• _SHORT PROBLEM_
Using the entries that follow, state how many lines contain the word "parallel". The response is that number and nothing more.

• _Data listing_
****************

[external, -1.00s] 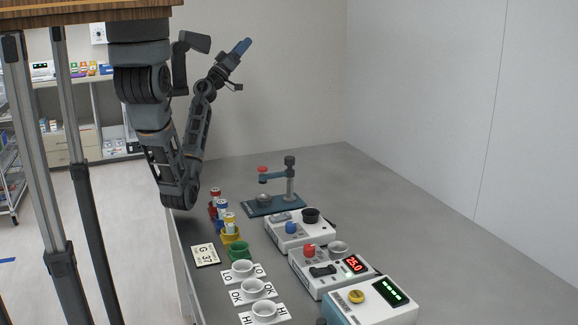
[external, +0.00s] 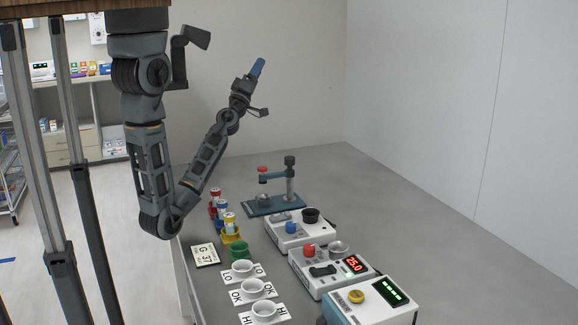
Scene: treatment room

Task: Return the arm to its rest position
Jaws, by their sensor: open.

****************

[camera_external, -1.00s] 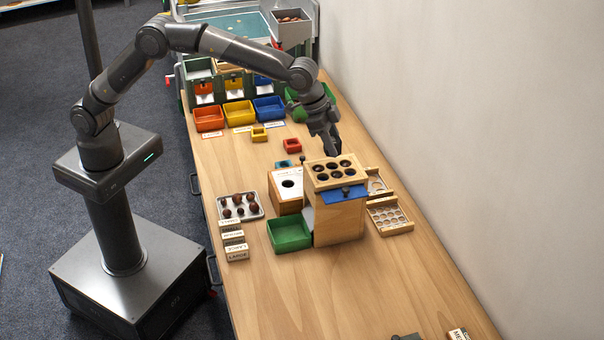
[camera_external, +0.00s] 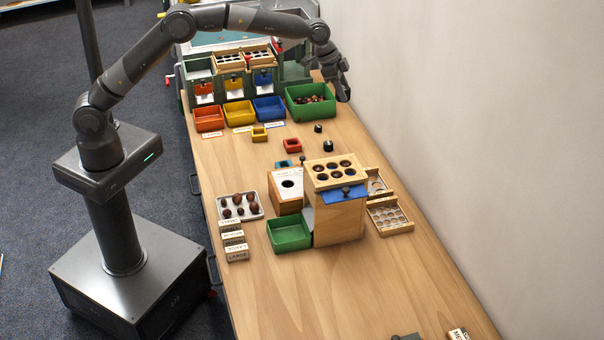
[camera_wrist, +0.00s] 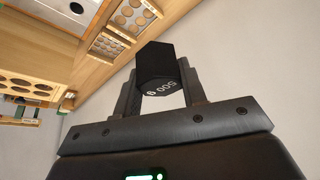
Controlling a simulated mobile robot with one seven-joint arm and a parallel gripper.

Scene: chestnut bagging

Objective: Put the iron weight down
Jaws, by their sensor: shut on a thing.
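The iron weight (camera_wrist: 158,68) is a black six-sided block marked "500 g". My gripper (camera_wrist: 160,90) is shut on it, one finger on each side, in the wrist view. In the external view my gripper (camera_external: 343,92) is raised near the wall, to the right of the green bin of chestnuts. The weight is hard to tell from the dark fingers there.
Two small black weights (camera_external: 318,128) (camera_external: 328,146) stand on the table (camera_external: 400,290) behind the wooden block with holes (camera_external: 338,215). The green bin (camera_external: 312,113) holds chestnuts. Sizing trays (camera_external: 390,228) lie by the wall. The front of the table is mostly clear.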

****************

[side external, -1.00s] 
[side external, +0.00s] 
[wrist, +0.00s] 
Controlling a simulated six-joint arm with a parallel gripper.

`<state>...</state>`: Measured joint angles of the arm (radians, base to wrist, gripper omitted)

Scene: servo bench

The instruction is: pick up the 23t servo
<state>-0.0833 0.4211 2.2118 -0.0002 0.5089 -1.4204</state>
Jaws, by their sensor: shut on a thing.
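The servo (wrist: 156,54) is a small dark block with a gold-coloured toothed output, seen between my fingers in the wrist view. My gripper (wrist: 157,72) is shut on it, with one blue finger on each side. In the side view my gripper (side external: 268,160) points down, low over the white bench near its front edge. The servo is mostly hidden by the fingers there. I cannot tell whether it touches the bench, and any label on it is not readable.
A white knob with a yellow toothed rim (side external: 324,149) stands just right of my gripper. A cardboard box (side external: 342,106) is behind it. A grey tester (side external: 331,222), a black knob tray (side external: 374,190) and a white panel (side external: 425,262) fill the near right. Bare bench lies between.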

****************

• _IN RESPONSE_
2